- [To do]
Your job is to return the lines between the line holding "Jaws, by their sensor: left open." and the line holding "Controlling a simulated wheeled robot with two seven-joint", inclusive, exactly and with no pictures.

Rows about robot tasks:
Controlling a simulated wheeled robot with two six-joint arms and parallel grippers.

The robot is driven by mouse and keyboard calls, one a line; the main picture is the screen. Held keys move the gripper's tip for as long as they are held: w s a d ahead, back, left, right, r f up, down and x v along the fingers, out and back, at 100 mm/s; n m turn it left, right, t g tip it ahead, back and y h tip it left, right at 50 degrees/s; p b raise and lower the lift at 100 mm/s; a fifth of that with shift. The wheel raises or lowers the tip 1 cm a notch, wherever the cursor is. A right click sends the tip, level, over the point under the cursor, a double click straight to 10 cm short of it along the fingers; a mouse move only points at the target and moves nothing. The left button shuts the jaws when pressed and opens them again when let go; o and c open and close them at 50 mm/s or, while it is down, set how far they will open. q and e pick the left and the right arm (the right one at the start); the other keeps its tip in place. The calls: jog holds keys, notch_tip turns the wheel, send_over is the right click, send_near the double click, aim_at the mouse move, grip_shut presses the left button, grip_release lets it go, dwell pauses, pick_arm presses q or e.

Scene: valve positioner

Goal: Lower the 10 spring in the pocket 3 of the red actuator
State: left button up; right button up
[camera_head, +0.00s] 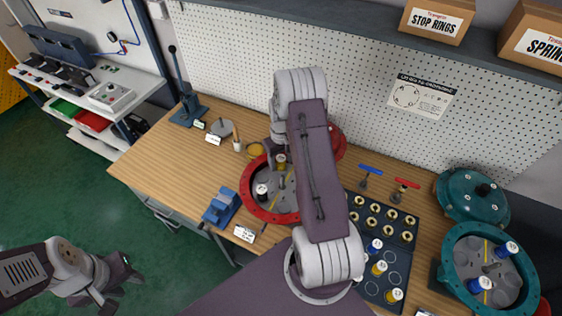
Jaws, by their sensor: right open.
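The red actuator (256,206) lies open on the wooden bench, a round red-rimmed housing with a grey inside. My right arm covers its right part. I cannot read numbers on these springs or tell which pocket is pocket 3. My right gripper is open, largely hidden by its own wrist. My left gripper (116,284) is open and empty above the green floor, away from the bench.
A dark tray (409,256) at the right holds brass rings plus blue and yellow springs (379,267). A teal actuator (447,272) with blue springs and its teal lid (472,194) stand further right. A blue block (221,207) and a lever press (188,105) are at left.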

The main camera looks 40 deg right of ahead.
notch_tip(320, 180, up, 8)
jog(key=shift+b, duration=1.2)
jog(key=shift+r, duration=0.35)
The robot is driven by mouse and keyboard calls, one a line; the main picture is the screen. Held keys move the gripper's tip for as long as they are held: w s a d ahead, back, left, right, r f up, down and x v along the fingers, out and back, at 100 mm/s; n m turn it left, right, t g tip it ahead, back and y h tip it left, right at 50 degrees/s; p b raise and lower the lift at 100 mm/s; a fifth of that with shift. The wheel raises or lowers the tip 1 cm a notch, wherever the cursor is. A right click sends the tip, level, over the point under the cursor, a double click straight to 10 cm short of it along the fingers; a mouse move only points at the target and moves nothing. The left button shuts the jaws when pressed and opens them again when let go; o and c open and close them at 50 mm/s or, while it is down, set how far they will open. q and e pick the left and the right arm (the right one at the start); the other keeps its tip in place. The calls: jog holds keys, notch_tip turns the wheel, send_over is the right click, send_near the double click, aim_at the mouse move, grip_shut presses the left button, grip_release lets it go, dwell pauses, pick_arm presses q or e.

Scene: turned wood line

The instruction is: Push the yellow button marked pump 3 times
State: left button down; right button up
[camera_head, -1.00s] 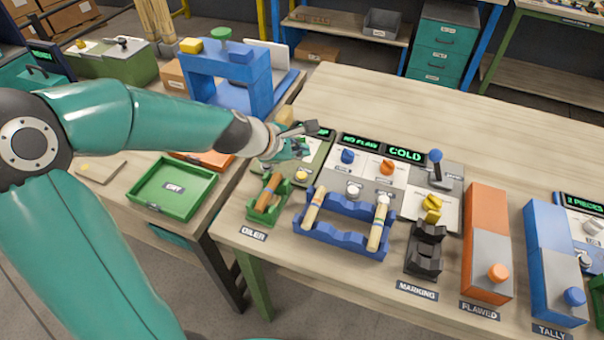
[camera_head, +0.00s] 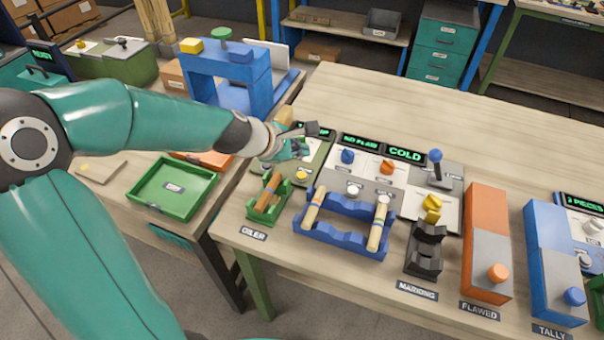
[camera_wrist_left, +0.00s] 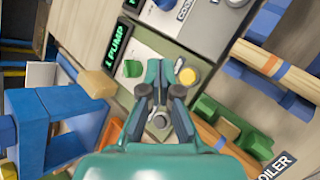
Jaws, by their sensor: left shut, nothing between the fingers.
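The yellow button (camera_head: 302,175) is a small round cap on the grey-green oiler panel (camera_head: 318,160). It also shows in the left wrist view (camera_wrist_left: 188,77), just right of my fingertips and apart from them in the picture. My left gripper (camera_head: 300,150) is shut and empty over the panel, on the far side of the button in the head view. It also shows in the wrist view (camera_wrist_left: 164,75). The green display (camera_wrist_left: 118,48) reads "1 PUMP" in the wrist view; my gripper partly hides it in the head view. My right gripper is out of view.
A green cradle with a wooden piece (camera_head: 268,196) stands in front of the panel, by the OILER label. A blue rack (camera_head: 345,238) with two turned pieces stands to its right. A green knob (camera_wrist_left: 133,68) is left of my fingers. A blue frame (camera_head: 228,75) stands behind my arm.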

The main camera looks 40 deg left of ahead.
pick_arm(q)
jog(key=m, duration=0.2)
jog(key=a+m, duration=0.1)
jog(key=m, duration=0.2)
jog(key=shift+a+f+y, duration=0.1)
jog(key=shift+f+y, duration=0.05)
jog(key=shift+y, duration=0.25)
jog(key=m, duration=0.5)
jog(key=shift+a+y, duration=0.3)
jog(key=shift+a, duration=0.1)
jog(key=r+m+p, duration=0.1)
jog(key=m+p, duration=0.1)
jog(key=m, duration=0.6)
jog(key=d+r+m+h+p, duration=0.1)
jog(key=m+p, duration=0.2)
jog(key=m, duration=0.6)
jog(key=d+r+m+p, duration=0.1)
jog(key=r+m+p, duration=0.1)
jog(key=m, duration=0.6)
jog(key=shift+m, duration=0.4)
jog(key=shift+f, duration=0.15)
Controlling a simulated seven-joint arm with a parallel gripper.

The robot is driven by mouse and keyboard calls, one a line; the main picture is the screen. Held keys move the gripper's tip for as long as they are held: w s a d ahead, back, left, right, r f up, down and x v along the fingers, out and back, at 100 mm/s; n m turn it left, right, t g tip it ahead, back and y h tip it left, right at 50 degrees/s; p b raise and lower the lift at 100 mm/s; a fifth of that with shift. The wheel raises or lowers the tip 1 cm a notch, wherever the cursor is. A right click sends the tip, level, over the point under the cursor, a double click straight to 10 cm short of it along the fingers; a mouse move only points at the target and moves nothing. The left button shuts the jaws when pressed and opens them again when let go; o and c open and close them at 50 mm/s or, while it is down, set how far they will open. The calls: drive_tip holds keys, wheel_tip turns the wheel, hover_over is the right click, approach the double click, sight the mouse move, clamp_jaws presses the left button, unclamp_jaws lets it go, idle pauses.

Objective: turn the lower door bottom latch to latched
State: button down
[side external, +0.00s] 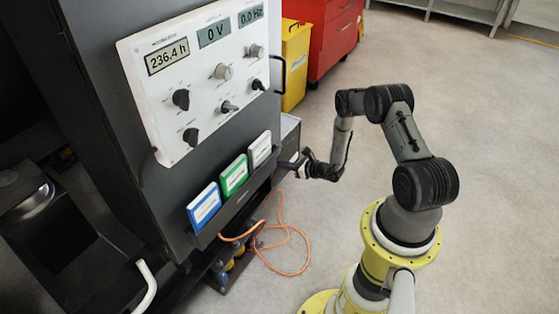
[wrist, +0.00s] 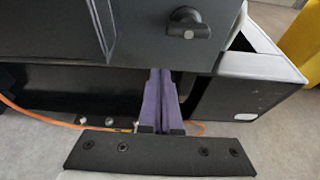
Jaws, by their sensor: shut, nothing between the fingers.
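In the wrist view, a black latch (wrist: 188,25) sits near the lower edge of a dark grey door panel (wrist: 145,30). Its handle bar appears to lie crosswise in the picture, with a rounded hub behind it. I cannot tell from its markings which position it is in. My gripper (wrist: 161,76), with purple fingers, is shut and empty. Its tips are below and slightly left of the latch in the picture, apart from it. In the side external view, my gripper (side external: 291,163) is beside the cabinet's right edge, near the binders; the latch cannot be made out there.
The cabinet carries a white control panel (side external: 195,80) and a rack with blue, green and white binders (side external: 234,175). An orange cable (side external: 290,270) lies on the floor. A yellow bin (side external: 294,65) stands behind.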

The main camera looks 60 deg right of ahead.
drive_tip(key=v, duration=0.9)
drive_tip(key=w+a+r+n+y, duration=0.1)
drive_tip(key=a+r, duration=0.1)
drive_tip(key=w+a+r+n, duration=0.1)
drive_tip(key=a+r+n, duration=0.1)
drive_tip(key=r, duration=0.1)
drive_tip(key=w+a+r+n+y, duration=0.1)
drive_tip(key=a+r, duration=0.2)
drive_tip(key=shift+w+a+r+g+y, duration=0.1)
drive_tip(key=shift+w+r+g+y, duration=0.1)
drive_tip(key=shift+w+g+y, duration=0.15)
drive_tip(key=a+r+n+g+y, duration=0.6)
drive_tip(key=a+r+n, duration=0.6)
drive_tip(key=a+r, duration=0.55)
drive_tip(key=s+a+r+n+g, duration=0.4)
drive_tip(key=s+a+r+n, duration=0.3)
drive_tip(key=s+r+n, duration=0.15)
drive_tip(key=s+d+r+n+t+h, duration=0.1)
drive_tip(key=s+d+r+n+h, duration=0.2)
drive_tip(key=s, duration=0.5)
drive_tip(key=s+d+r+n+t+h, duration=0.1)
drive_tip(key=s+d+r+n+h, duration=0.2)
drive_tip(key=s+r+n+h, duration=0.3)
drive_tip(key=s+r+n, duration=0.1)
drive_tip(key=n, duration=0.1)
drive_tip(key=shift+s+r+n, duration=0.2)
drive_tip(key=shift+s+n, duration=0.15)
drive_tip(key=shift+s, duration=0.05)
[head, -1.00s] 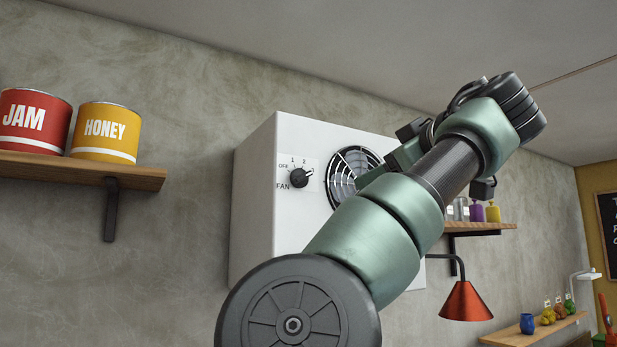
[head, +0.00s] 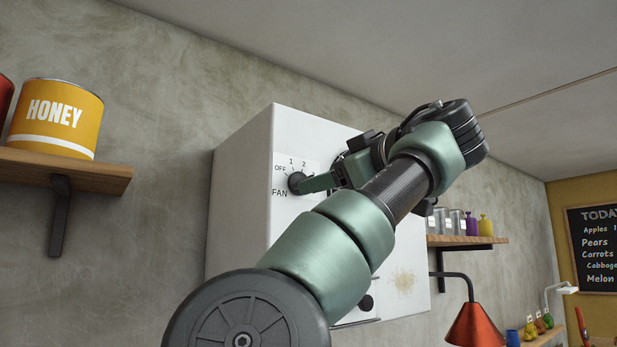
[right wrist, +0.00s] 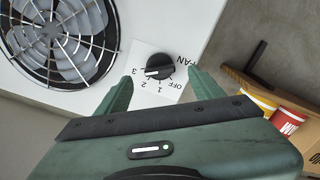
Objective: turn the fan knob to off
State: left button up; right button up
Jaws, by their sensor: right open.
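The fan knob (head: 296,182) is a round black dial on a white label plate on the front of a white fan box (head: 240,200). In the right wrist view the knob (right wrist: 159,67) shows a pale pointer mark that appears to point toward 3, away from OFF. My right gripper (right wrist: 160,76) is open, one green finger on either side of the knob, with the knob about level with the fingertips. I see no contact. In the head view my right gripper (head: 312,182) reaches the knob from the right and partly covers the label. My left gripper is out of view.
The round fan grille (right wrist: 62,40) is beside the knob. A shelf (head: 90,172) with a honey tin (head: 55,117) stands to the left. A red lamp (head: 474,325) and a shelf with jars (head: 470,240) are to the right. The wall between shelf and box is clear.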

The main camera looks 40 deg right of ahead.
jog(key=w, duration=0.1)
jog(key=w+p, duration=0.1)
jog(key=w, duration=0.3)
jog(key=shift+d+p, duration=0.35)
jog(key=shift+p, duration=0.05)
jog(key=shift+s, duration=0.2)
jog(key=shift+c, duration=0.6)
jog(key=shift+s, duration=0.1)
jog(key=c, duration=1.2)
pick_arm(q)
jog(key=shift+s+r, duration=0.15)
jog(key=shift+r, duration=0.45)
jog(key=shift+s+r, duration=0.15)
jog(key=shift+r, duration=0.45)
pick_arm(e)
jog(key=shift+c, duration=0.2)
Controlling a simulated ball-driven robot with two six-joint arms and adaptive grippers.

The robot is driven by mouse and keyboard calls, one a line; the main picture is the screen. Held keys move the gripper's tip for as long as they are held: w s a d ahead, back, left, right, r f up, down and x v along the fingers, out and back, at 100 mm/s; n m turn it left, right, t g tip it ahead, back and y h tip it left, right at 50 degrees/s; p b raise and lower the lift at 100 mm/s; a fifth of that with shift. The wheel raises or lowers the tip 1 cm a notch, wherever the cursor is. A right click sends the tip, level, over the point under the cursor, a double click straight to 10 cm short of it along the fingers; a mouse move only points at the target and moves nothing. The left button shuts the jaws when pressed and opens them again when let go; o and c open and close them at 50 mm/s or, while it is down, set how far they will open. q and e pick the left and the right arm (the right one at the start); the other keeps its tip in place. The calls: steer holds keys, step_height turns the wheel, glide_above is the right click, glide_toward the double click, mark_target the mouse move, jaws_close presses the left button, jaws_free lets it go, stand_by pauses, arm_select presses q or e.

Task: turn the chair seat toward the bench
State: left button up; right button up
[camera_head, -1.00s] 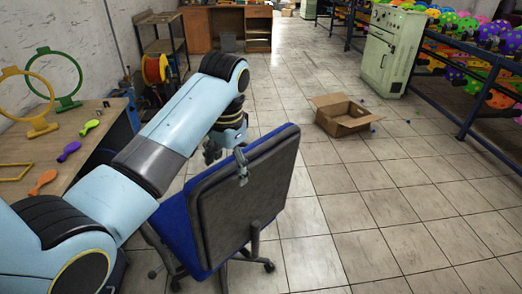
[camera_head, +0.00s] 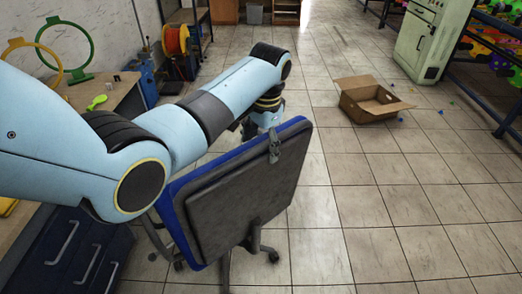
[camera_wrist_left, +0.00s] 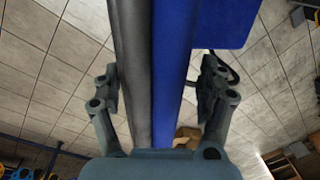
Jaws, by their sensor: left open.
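The office chair's backrest (camera_head: 245,195) stands in front of me, its dark grey back panel facing my head camera and a blue rim along its top and left edges. The seat is mostly hidden behind it. My left gripper (camera_head: 268,137) reaches over the backrest's top edge, with one finger on the grey side. In the left wrist view, the open gripper (camera_wrist_left: 158,88) straddles the grey and blue edge (camera_wrist_left: 172,70), with gaps showing beside the fingers. The bench (camera_head: 60,225), with dark drawers, is at the left, partly covered by my left arm. My right gripper is out of view.
An open cardboard box (camera_head: 368,102) lies on the tiled floor beyond the chair. A red cable reel (camera_head: 177,42) stands beyond the bench. Floor right of the chair is clear.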

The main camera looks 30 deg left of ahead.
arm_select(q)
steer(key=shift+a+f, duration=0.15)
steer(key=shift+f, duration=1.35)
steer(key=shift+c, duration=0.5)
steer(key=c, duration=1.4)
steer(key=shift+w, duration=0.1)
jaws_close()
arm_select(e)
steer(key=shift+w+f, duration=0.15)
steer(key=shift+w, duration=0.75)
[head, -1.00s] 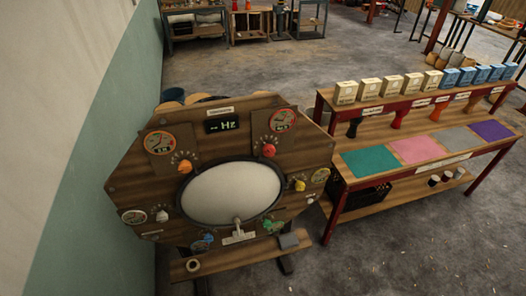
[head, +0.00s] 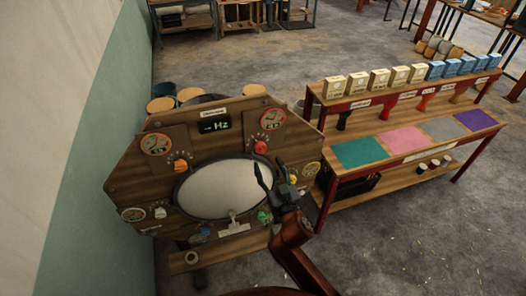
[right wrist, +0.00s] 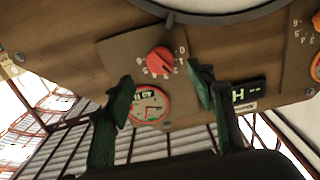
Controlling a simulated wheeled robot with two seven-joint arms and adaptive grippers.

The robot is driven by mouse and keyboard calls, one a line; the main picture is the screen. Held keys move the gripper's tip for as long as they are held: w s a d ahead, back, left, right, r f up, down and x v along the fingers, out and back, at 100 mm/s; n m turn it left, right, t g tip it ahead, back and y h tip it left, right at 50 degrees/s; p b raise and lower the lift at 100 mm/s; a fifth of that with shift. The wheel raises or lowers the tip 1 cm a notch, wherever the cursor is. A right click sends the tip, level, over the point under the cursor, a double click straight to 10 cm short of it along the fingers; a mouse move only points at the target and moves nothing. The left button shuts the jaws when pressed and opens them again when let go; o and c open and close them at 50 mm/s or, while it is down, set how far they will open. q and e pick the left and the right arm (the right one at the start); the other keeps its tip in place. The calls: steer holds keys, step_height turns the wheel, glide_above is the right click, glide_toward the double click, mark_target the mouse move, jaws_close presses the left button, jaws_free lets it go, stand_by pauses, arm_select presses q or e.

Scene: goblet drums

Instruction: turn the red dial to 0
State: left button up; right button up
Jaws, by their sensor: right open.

- [Written response]
Jaws, by their sensor: left open.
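The office chair's backrest (camera_head: 245,195) stands in front of me, its dark grey back panel facing my head camera and a blue rim along its top and left edges. The seat is mostly hidden behind it. My left gripper (camera_head: 268,137) reaches over the backrest's top edge, with one finger on the grey side. In the left wrist view, the open gripper (camera_wrist_left: 158,88) straddles the grey and blue edge (camera_wrist_left: 172,70), with gaps showing beside the fingers. The bench (camera_head: 60,225), with dark drawers, is at the left, partly covered by my left arm. My right gripper is out of view.
An open cardboard box (camera_head: 368,102) lies on the tiled floor beyond the chair. A red cable reel (camera_head: 177,42) stands beyond the bench. Floor right of the chair is clear.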

The main camera looks 30 deg left of ahead.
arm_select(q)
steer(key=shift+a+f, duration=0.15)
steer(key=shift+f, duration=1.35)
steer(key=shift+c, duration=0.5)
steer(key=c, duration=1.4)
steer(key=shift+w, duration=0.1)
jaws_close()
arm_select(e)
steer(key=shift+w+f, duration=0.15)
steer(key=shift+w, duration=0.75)
[head, -1.00s] 
[head, +0.00s] 
[right wrist, +0.00s] 
Controlling a simulated wheeled robot with two seven-joint arms and adaptive grippers.

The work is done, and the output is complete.